Set problem — Write out the lines from the line containing "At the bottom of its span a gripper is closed" through the final line of the listing below, exactly, omitting every other line.

Source excerpt —

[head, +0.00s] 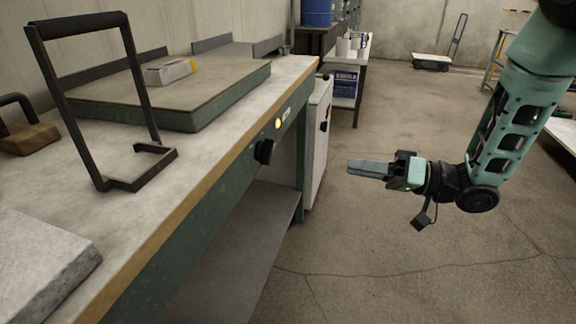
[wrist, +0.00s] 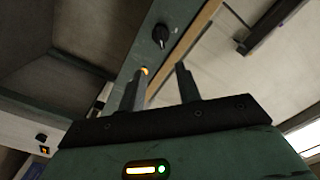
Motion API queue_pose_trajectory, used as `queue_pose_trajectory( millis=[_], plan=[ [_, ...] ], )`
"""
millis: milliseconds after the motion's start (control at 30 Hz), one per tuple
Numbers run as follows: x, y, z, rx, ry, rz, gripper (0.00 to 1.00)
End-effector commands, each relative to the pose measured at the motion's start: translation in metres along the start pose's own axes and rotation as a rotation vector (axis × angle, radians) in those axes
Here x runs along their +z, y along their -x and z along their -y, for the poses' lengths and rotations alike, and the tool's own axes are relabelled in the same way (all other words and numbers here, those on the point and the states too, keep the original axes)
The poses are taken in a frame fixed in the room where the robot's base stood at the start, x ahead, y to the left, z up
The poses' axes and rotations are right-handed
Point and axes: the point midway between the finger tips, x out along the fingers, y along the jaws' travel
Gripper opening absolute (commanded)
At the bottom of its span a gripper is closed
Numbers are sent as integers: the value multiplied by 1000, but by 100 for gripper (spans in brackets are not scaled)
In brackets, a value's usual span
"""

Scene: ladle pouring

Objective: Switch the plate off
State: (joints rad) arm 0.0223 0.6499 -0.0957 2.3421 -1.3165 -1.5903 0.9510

Final result —
At the bottom of its span a gripper is closed
Numbers are sent as integers: the value multiplied by 1000, but by 100 for gripper (spans in brackets are not scaled)
In brackets, a value's usual span
"""

Scene: ladle pouring

Objective: Switch the plate off
State: (joints rad) arm 0.0223 0.6499 -0.0957 2.3421 -1.3165 -1.5903 0.9510

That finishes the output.